• _To be done_: Retype every line from the start of the data down to and including the line with "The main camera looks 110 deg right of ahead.". Skip the pictures.

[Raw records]
------------

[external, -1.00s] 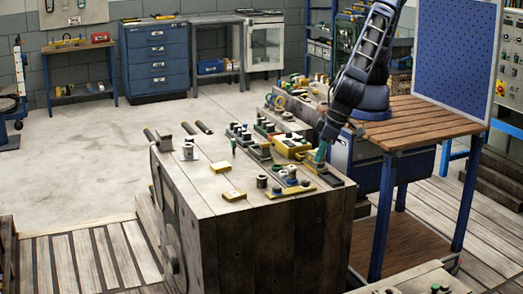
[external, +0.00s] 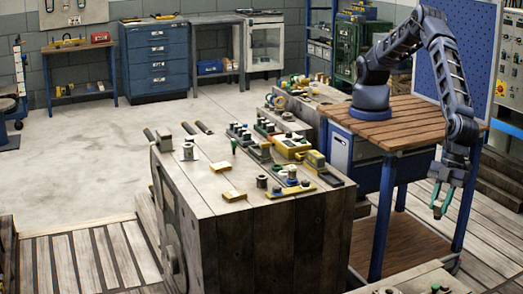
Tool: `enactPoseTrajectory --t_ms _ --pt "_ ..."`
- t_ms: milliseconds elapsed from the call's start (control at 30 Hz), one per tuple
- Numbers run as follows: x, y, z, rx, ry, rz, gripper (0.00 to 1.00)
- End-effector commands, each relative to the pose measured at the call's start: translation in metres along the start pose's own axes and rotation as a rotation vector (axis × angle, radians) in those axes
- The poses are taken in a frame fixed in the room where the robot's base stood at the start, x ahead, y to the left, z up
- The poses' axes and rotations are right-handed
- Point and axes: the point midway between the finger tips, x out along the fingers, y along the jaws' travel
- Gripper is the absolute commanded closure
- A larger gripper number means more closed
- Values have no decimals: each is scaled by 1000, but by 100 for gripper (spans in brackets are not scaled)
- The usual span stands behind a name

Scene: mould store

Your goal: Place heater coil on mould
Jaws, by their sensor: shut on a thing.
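I cannot tell which thing is the mould.
The big wooden block (external: 240,240) has bare top between its fittings. The wooden table (external: 405,120) under my arm base has a blue leg (external: 383,220) close to my gripper's left. Another surface (external: 420,281) with small parts lies at the front right.

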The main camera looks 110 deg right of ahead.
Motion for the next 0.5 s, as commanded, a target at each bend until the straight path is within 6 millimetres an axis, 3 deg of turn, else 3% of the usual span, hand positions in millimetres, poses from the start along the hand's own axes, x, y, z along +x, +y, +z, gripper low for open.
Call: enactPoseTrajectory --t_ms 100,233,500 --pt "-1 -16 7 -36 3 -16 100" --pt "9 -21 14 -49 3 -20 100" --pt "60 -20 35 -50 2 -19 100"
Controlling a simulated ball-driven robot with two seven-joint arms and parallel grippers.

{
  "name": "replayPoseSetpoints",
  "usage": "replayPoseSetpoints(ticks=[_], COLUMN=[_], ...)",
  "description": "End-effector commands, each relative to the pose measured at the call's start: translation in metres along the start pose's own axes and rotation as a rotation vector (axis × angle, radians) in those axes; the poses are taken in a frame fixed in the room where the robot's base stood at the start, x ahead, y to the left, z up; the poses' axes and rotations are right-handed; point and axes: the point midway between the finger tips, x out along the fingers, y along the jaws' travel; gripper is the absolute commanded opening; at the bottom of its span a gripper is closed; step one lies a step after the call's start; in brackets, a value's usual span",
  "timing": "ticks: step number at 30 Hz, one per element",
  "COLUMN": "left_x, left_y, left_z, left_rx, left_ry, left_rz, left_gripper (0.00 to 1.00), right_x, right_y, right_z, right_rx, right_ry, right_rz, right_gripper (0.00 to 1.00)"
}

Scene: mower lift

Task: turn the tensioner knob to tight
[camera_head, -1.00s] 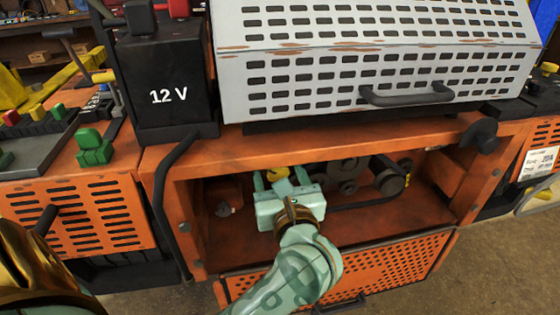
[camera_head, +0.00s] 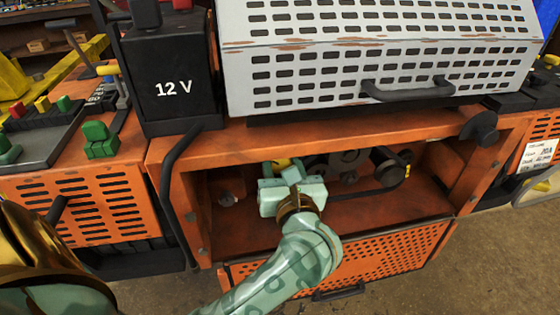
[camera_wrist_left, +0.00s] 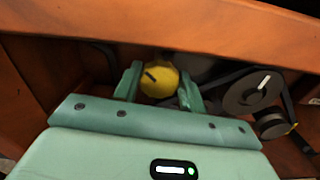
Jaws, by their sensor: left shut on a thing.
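The yellow tensioner knob (camera_wrist_left: 160,80) shows in the left wrist view, with a short dark mark on its face pointing to the upper left. My left gripper (camera_wrist_left: 161,90) is shut on it, one finger on each side. In the head view my green left gripper (camera_head: 283,168) reaches into the open orange compartment and hides most of the knob (camera_head: 282,162); only a bit of yellow shows. I cannot read any tight or loose marking. My right gripper is not in view.
Dark pulleys with a belt (camera_head: 388,168) sit right of the knob, close to the gripper. The orange frame (camera_head: 330,132) borders the opening above. A perforated orange flap (camera_head: 380,255) hangs below. The compartment floor (camera_head: 400,205) at right is clear.

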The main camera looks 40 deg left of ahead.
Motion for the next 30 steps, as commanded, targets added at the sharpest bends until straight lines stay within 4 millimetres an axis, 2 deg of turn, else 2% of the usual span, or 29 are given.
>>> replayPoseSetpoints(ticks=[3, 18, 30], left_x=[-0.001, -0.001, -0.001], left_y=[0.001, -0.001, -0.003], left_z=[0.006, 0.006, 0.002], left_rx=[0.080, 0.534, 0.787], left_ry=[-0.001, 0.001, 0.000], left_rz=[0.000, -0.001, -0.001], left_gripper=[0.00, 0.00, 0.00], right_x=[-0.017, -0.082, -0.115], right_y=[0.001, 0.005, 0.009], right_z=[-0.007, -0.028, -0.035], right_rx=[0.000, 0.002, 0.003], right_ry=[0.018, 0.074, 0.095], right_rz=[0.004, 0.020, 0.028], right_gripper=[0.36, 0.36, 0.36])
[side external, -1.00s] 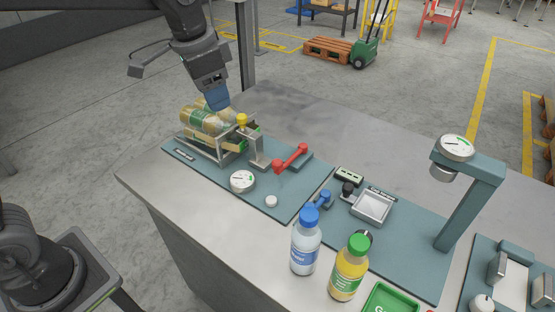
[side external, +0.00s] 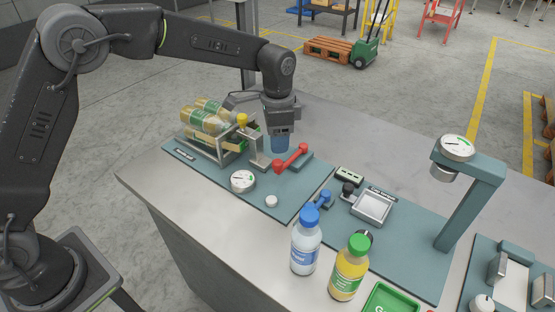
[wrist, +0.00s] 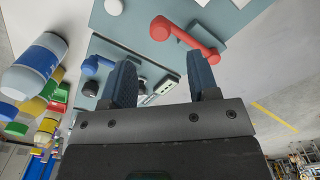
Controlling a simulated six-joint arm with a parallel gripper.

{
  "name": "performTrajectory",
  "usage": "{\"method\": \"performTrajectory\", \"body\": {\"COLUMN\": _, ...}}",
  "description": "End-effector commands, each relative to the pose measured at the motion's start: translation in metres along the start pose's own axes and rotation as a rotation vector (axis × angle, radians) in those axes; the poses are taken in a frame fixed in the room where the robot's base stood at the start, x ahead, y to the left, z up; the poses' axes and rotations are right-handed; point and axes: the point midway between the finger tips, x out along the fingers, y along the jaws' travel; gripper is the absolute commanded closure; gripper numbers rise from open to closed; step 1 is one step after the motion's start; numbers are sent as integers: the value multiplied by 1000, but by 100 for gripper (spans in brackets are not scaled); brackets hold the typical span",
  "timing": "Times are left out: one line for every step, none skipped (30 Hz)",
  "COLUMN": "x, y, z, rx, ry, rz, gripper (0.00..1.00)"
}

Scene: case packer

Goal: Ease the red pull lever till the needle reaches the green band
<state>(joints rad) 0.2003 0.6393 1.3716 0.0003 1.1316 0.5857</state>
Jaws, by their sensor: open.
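The red pull lever (side external: 291,159) lies on the left teal panel, a bar with a round knob at each end. It also shows at the top of the wrist view (wrist: 186,38). A white round dial (side external: 243,181) with a dark needle sits on the same panel, left of the lever; where the needle stands against the green is too small to tell. My gripper (side external: 280,146) points down just behind and above the lever, apart from it as far as I can tell. Its blue fingers (wrist: 163,80) are open with nothing between them in the wrist view.
A blue-capped bottle (side external: 306,247) and a green-capped bottle (side external: 349,271) stand in front. A second dial (side external: 457,147) tops a post at right. The back of the table is clear.

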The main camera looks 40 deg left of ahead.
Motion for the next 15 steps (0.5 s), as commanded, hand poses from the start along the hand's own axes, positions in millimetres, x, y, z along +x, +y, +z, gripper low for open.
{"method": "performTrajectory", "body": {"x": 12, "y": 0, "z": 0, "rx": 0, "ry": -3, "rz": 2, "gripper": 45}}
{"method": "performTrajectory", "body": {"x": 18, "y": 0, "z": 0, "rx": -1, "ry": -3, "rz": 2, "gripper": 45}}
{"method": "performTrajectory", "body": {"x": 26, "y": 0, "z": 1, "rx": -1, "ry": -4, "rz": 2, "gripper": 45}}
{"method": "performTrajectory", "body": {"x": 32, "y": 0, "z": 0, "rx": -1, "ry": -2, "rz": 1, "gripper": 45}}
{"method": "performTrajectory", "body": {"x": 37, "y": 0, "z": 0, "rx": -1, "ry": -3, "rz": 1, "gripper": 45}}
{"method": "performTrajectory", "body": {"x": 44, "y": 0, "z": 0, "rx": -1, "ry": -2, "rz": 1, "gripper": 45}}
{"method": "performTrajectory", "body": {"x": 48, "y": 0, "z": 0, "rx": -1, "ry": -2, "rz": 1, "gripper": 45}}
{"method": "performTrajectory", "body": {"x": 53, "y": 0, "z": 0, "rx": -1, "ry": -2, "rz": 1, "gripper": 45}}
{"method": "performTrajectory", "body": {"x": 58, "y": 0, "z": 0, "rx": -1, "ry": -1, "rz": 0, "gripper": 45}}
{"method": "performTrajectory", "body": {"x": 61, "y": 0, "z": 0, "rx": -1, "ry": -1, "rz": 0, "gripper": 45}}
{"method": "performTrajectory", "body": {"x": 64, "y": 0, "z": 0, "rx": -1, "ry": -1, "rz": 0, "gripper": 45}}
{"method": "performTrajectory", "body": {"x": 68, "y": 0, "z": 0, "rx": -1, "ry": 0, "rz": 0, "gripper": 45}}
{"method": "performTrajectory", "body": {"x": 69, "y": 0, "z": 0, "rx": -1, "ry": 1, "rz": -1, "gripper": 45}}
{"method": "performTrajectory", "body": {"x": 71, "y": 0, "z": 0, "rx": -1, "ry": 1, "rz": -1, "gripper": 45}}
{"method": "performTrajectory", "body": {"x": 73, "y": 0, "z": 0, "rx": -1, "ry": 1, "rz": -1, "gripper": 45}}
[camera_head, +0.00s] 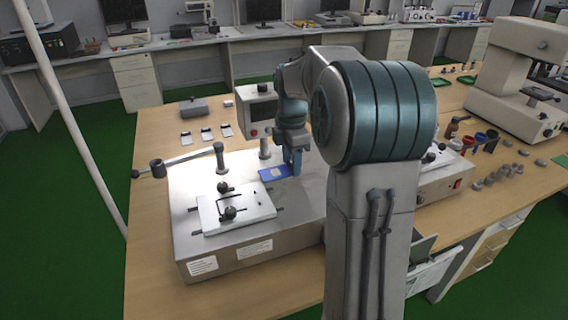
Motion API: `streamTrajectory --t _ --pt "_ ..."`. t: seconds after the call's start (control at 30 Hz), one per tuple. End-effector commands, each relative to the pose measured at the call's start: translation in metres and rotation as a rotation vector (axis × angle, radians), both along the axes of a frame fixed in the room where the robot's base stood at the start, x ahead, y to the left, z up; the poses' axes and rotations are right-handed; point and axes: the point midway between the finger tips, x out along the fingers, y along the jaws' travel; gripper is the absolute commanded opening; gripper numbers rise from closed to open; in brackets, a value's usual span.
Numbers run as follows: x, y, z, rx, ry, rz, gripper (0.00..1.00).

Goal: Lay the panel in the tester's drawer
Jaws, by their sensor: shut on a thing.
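My gripper (291,168) is shut on a small blue panel (273,174) at the panel's right end. The panel is roughly flat, over the rear right part of the tester's top (306,194). I cannot tell whether it touches that top. The tester is a wide grey metal box on the wooden table. A white plate with black knobs (250,212), which may be the drawer, is on its top, in front and to the left of the panel. My arm hides the tester's right side.
A post with a horizontal lever (190,158) stands at the tester's back left. A box with a screen (257,110) stands behind the gripper. Several small white cards (207,134) lie on the table (150,220). A microscope-like machine (515,75) stands at right.

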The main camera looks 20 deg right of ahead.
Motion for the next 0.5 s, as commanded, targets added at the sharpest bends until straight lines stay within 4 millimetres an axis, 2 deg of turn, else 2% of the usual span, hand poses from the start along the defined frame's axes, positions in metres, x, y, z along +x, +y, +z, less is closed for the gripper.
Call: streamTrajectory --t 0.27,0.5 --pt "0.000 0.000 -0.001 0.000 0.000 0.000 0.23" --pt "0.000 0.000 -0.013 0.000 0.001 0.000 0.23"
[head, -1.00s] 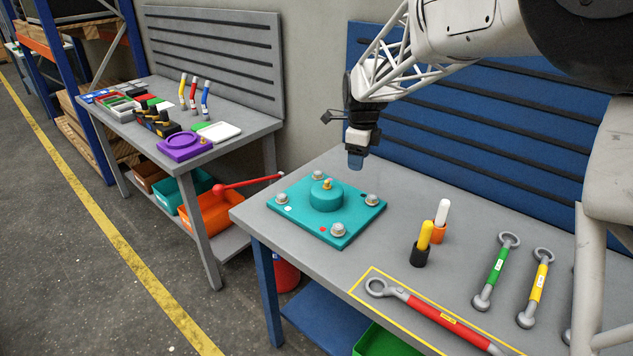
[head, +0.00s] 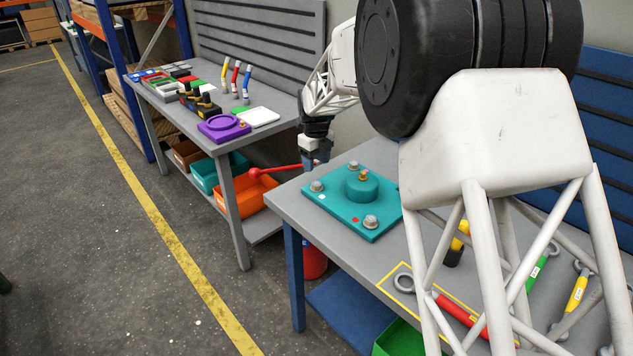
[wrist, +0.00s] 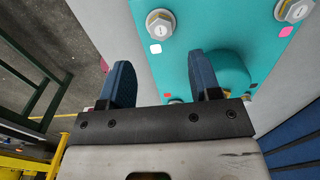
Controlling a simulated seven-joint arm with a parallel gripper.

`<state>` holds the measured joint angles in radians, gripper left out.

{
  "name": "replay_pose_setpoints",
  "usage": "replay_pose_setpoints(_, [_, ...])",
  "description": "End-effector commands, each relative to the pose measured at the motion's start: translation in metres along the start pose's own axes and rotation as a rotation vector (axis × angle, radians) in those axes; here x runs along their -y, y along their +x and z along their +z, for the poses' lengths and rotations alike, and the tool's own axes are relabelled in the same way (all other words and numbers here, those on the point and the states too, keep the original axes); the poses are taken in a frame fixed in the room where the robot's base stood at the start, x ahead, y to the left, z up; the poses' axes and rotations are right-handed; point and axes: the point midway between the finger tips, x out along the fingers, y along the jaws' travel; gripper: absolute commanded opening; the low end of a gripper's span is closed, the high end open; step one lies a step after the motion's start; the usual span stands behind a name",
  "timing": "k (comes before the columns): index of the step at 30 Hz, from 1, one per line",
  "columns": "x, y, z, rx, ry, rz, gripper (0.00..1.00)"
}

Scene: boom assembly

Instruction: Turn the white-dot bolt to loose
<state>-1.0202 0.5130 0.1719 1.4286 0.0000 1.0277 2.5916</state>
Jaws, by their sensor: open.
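The teal plate (head: 340,211) lies on the near bench with silver hex bolts at its corners. The white-dot bolt (head: 317,186) is at its left corner; in the wrist view the bolt (wrist: 161,22) is at the top, beside the white square dot (wrist: 155,48). My gripper (head: 311,166) is just above and behind that corner, pointing down. In the wrist view my gripper (wrist: 162,78) is open, with nothing between its blue fingers. The bolt appears beyond the fingertips, apart from them, and sideways within their gap.
A teal round boss (head: 361,188) with a brass tip rises from the plate's middle. Another bolt (head: 370,222) has a red dot. My arm hides much of the bench's right side. A red wrench (head: 462,313) lies in a yellow outline. The side bench (head: 262,134) stands left.

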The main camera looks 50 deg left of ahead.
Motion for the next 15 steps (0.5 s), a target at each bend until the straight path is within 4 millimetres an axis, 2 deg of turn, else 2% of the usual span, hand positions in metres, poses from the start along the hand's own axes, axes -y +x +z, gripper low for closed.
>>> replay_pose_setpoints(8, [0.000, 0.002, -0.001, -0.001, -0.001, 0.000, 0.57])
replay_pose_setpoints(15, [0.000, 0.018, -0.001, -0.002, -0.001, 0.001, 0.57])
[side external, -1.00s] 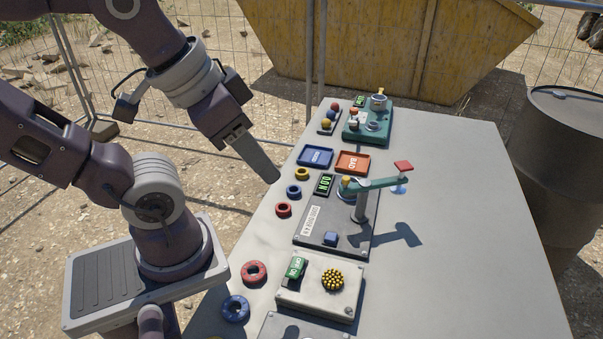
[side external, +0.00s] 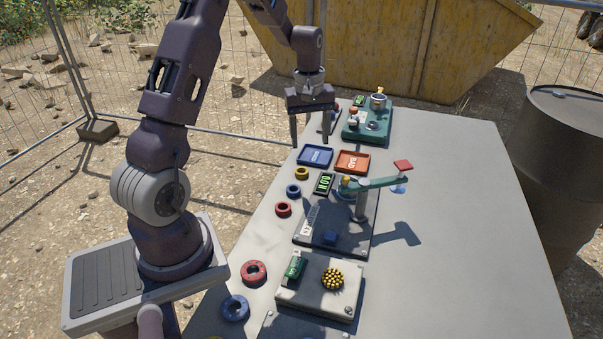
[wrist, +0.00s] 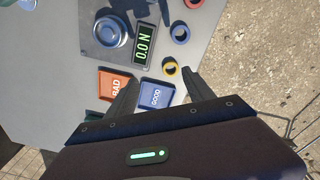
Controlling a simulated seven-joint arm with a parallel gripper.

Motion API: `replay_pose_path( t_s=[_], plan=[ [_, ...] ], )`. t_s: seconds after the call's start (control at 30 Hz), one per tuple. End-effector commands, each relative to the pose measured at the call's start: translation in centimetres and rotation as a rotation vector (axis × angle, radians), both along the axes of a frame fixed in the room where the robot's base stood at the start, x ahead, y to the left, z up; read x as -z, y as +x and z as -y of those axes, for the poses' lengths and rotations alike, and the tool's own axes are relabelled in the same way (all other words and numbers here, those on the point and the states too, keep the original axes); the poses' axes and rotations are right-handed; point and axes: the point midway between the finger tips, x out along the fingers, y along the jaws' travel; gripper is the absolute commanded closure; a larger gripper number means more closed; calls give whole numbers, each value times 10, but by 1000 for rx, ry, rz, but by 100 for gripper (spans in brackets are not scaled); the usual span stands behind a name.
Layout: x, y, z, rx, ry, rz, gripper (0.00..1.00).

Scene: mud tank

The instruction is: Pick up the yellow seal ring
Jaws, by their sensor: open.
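A small yellow seal ring (side external: 302,173) lies flat on the table's left part, just in front of the blue GOOD tray (side external: 315,157). In the wrist view the yellow ring (wrist: 170,68) shows ahead of and between the fingers, nearer the right one. My gripper (side external: 309,143) is open and empty, pointing down above the far end of the table, beyond the ring. In the wrist view its fingers (wrist: 159,77) stand apart, with the GOOD tray (wrist: 157,95) between them.
Blue (side external: 293,190) and red (side external: 283,209) rings lie in line with the yellow one. An orange BAD tray (side external: 352,162), a test stand with a display (side external: 323,184) and lever (side external: 375,185), and a teal unit (side external: 367,125) stand close by.

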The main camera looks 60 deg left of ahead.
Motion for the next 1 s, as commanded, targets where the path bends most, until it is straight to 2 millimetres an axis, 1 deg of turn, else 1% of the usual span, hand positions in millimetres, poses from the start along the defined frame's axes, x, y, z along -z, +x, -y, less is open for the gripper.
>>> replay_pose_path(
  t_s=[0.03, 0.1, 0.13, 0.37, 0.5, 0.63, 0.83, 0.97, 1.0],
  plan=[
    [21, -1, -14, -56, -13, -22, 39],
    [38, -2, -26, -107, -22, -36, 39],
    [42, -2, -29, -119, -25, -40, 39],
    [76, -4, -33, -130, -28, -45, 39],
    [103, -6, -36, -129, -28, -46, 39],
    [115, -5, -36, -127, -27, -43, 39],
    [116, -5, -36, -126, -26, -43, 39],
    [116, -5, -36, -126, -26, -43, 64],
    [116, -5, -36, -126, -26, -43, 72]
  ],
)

------------

• _Written answer_:
[external, -1.00s] 
[external, +0.00s] 
Tool: `enactPoseTrajectory --t_ms _ --pt "_ ..."`
- t_ms: milliseconds elapsed from the call's start (control at 30 Hz), one per tuple
- Numbers run as follows: x, y, z, rx, ry, rz, gripper (0.00 to 1.00)
- End-effector commands, each relative to the pose measured at the call's start: translation in metres along the start pose's own axes and rotation as a rotation vector (axis × angle, radians) in those axes
- The poses are taken in a frame fixed in the room where the robot's base stood at the start, x ahead, y to the left, z up
- The poses' axes and rotations are right-handed
- Point and axes: the point midway between the finger tips, x out along the fingers, y along the jaws' travel
- Gripper is the absolute commanded closure
- A larger gripper number means more closed
- Values have no decimals: each is scaled by 1000, but by 100 for gripper (spans in brackets are not scaled)
- The usual span stands behind a name

Scene: mould store

Your goal: Place heater coil on mould
Jaws, by their sensor: shut on a thing.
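I cannot tell which thing is the mould.
The big wooden block (external: 240,240) has bare top between its fittings. The wooden table (external: 405,120) under my arm base has a blue leg (external: 383,220) close to my gripper's left. Another surface (external: 420,281) with small parts lies at the front right.

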The main camera looks 110 deg right of ahead.

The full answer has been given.